| TASK |
Each entry should be quoted word for word, including every mark of punctuation.

>> begin

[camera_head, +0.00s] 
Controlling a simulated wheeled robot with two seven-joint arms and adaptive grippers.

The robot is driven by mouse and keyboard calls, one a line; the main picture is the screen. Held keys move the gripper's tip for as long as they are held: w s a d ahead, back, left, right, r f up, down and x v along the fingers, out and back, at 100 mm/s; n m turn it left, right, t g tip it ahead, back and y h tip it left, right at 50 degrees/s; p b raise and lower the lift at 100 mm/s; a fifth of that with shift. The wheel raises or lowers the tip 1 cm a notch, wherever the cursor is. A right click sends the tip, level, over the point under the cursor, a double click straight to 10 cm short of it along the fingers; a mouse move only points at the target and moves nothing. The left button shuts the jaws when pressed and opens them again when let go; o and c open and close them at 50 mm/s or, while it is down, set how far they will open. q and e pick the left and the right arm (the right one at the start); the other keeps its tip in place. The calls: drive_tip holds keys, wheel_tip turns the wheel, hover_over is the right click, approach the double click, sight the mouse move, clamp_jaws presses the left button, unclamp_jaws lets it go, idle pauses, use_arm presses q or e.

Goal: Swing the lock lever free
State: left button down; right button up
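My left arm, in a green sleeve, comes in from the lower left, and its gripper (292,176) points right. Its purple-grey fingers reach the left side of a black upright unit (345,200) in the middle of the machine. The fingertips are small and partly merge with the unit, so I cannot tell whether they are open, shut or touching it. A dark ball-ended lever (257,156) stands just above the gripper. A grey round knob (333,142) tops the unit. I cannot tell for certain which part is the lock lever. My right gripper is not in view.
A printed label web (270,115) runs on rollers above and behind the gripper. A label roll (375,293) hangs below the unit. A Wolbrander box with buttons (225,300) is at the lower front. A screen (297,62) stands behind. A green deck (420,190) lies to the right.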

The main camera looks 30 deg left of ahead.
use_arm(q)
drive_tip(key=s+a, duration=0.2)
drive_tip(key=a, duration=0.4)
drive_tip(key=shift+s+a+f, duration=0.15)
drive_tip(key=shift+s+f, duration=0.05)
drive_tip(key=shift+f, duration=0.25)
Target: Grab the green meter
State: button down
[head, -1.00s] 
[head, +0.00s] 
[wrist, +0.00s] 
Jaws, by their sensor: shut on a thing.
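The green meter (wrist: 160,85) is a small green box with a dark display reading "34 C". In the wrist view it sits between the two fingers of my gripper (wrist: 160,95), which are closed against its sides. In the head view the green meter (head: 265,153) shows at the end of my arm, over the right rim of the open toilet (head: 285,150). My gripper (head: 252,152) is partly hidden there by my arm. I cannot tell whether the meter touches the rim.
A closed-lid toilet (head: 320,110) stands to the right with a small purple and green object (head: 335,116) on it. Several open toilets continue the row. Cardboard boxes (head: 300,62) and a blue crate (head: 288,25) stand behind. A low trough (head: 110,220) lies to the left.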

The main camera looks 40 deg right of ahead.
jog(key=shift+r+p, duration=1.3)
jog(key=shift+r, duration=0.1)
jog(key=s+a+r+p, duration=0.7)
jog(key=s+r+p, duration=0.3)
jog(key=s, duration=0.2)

>> end

| ANSWER TO THE PROBLEM |
[camera_head, +0.00s] 
Controlling a simulated wheeled robot with two seven-joint arms and adaptive grippers.

The robot is driven by mouse and keyboard calls, one a line; the main picture is the screen. Held keys move the gripper's tip for as long as they are held: w s a d ahead, back, left, right, r f up, down and x v along the fingers, out and back, at 100 mm/s; n m turn it left, right, t g tip it ahead, back and y h tip it left, right at 50 degrees/s; p b raise and lower the lift at 100 mm/s; a fifth of that with shift. The wheel raises or lowers the tip 1 cm a notch, wherever the cursor is. A right click sends the tip, level, over the point under the cursor, a double click straight to 10 cm short of it along the fingers; a mouse move only points at the target and moves nothing. The left button shuts the jaws when pressed and opens them again when let go; o and c open and close them at 50 mm/s or, while it is down, set how far they will open. q and e pick the left and the right arm (the right one at the start); the other keeps its tip in place. The calls: drive_tip holds keys, wheel_tip turns the wheel, hover_over is the right click, approach the double click, sight the mouse move, clamp_jaws presses the left button, unclamp_jaws lets it go, idle pauses, use_arm presses q or e.

Goal: Swing the lock lever free
State: left button down; right button up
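My left arm, in a green sleeve, comes in from the lower left, and its gripper (292,176) points right. Its purple-grey fingers reach the left side of a black upright unit (345,200) in the middle of the machine. The fingertips are small and partly merge with the unit, so I cannot tell whether they are open, shut or touching it. A dark ball-ended lever (257,156) stands just above the gripper. A grey round knob (333,142) tops the unit. I cannot tell for certain which part is the lock lever. My right gripper is not in view.
A printed label web (270,115) runs on rollers above and behind the gripper. A label roll (375,293) hangs below the unit. A Wolbrander box with buttons (225,300) is at the lower front. A screen (297,62) stands behind. A green deck (420,190) lies to the right.

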The main camera looks 30 deg left of ahead.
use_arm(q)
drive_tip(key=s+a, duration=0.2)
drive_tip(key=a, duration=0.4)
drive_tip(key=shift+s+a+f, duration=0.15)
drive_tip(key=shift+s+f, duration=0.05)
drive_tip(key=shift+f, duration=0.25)
Target: Grab the green meter
State: button down
[head, -1.00s] 
[head, +0.00s] 
[wrist, +0.00s] 
Jaws, by their sensor: shut on a thing.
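The green meter (wrist: 160,85) is a small green box with a dark display reading "34 C". In the wrist view it sits between the two fingers of my gripper (wrist: 160,95), which are closed against its sides. In the head view the green meter (head: 265,153) shows at the end of my arm, over the right rim of the open toilet (head: 285,150). My gripper (head: 252,152) is partly hidden there by my arm. I cannot tell whether the meter touches the rim.
A closed-lid toilet (head: 320,110) stands to the right with a small purple and green object (head: 335,116) on it. Several open toilets continue the row. Cardboard boxes (head: 300,62) and a blue crate (head: 288,25) stand behind. A low trough (head: 110,220) lies to the left.

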The main camera looks 40 deg right of ahead.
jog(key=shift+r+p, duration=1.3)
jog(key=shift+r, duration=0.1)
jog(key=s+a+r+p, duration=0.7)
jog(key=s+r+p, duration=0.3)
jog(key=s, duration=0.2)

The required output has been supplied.